1. Attention aux citations.

Je me dis que 4 citations dans un article qui ne contient guère plus qu’une seule idée, cela en fait bien 3 de trop. L’usage de la citation est un exercice piégeux, en ce sens qu’elle doit être comme la cerise sur le gâteau et correspondre parfaitement au propos, lui-même clair de son auteur qui ne devrait pas oublier que

« Ce qui se conçoit bien s’énonce clairement
Et les mots pour le dire viennent aisément. »

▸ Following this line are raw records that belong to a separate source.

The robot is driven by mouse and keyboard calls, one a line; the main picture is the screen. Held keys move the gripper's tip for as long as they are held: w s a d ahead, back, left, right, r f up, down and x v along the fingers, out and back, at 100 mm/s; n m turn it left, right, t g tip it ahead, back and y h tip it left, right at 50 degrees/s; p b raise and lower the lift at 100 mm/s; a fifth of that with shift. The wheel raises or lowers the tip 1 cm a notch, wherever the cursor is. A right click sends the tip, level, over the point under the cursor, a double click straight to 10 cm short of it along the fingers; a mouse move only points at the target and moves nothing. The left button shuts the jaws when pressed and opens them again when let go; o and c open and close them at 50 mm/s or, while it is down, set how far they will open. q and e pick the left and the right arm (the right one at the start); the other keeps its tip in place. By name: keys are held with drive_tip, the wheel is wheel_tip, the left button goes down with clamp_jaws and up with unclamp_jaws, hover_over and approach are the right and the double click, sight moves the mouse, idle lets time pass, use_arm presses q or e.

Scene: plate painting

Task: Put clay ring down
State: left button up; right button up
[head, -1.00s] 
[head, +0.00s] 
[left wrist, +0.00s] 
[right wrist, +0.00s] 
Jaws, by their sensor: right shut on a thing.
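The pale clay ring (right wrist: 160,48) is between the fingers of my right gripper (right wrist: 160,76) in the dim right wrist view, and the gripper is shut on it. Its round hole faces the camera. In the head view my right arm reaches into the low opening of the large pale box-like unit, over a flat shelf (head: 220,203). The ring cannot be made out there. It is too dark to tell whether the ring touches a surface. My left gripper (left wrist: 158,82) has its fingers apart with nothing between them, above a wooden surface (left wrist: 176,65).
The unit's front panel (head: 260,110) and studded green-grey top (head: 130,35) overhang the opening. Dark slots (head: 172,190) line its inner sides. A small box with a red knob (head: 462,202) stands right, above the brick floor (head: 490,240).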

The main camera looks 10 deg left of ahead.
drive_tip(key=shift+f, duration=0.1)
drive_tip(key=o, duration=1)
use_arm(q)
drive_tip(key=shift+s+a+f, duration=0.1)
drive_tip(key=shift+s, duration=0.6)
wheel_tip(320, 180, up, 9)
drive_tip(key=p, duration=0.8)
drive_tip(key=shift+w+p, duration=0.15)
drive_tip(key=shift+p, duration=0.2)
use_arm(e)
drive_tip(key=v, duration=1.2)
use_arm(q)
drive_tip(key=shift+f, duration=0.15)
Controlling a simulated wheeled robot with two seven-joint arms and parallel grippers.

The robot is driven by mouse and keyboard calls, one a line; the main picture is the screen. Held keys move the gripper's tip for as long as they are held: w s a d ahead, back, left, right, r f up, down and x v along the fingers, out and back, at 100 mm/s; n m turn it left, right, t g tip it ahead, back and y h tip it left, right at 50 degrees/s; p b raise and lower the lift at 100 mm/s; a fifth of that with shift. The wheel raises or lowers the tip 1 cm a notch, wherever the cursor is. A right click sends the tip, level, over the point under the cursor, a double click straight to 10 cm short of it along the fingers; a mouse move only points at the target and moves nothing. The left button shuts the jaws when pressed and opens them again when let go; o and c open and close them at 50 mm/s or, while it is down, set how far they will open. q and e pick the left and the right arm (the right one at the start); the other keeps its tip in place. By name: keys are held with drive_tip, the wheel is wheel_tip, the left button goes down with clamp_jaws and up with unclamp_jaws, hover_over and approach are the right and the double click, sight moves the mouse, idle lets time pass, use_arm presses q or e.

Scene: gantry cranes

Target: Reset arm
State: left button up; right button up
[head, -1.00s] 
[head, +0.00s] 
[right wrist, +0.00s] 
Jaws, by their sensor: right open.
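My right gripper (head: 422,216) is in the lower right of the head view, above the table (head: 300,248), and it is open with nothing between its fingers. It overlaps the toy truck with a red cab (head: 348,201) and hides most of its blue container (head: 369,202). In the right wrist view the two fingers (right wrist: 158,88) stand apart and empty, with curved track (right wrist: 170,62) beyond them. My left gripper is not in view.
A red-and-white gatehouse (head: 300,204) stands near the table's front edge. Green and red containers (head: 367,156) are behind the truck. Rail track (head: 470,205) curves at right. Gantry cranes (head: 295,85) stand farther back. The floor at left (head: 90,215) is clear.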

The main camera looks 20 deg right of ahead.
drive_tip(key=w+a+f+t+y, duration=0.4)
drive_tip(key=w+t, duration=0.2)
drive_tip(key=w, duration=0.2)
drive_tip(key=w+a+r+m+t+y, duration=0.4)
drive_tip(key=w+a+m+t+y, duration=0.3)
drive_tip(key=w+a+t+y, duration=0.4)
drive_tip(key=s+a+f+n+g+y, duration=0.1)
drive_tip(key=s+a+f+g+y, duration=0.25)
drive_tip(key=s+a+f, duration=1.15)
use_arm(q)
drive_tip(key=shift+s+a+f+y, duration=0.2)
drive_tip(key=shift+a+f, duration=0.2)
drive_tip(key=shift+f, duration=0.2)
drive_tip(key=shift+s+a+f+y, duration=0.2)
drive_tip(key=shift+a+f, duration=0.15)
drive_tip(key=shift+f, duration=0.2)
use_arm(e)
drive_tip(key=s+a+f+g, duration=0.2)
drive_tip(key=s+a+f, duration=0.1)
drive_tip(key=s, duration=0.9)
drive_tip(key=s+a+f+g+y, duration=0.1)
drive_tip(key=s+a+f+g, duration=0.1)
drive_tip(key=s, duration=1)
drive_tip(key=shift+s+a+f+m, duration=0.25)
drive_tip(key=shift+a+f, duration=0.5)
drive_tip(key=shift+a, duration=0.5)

Cette précédente citation de Boileau, qui colle à mon propos, est une citation faisant partie de mon tout petit corpus personnel. Rares sont les personnes qui ont un corpus personnel étendu de citations et je crois que Stéphane est un des rares à en avoir un. Pour avoir un corpus personnel de citations, il me semble qu’il faut avoir une bonne mémoire visuelle, tout en pratiquant les Lettres au sens large, c’est-à-dire en les méditant, de telle sorte que l’on s’approprie telle ou telle citation que l’on juge utile avant tout pour soi. Le problème étant qu’à mon sens ceux qui sont pourvus de cette mémoire visuelle se retrouvent plutôt en Sciences et rechignent souvent aux Lettres.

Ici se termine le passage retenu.